Brasstown Valley Resort is a delightful escape destination from the workaday world. But it also pampers those looking to mix business with their pleasure. The 14,200-square foot Conference Center at Brasstown Valley Resort can accommodate groups up to 320. It includes six conference rooms, two boardrooms and the Trackrock Amphitheater, featuring the latest in high-tech audiovisual gear.
Lake Chatuge, a 7,500-acre reservoir that offers the gamut of water activities, is only two miles away. Horseback riding can be had at the nearby Trackrock Stables. There's whitewater rafting on up to Class V rapids on the Chattooga River (site of the movie "Deliverance") and more sedate trips down the Ocoee River that run through the whitewater course used in the 1996 Summer Olympic Games.

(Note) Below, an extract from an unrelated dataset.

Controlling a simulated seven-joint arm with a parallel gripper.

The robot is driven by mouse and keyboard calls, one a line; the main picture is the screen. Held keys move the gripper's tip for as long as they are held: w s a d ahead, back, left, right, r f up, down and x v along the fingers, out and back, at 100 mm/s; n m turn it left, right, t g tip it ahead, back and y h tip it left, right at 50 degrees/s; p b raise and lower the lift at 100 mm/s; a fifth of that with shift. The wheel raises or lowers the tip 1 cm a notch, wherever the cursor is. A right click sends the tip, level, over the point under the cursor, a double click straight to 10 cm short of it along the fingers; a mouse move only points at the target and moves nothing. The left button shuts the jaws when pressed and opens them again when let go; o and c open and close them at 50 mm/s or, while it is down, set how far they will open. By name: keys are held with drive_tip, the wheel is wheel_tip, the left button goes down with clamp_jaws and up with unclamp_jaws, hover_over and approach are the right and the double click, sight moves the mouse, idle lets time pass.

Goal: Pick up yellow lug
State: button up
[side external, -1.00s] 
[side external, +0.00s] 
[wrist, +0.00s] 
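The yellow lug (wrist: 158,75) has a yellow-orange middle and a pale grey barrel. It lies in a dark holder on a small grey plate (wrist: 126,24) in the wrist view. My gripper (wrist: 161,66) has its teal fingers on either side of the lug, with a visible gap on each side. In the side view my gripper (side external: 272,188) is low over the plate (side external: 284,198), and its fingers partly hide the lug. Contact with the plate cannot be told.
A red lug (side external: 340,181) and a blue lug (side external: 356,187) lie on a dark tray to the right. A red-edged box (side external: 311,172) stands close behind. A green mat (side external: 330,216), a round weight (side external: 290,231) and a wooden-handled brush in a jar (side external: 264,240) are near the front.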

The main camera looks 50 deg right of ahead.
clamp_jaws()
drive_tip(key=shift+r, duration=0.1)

There are also concerts and festivals at the Georgia Mountain Fair in nearby Hiawassee, wine tasting at Crane Creek Vineyard, shopping in the Bavarian-themed town of Helen and demonstrations of Appalachian crafts at the John C. Campbell Folk School.
If you do choose to leave the self-contained confines of Brasstown Valley Resort to make outside visits, remember that is Not Too Far to any of the surrounding locales, but Just Far Enough to make you want to hurry back to a comfortable rocking chair on the veranda, a glass of wine and Dave Pelz's next chapter on The Seven Building Blocks of Putting Stroke Mechanics.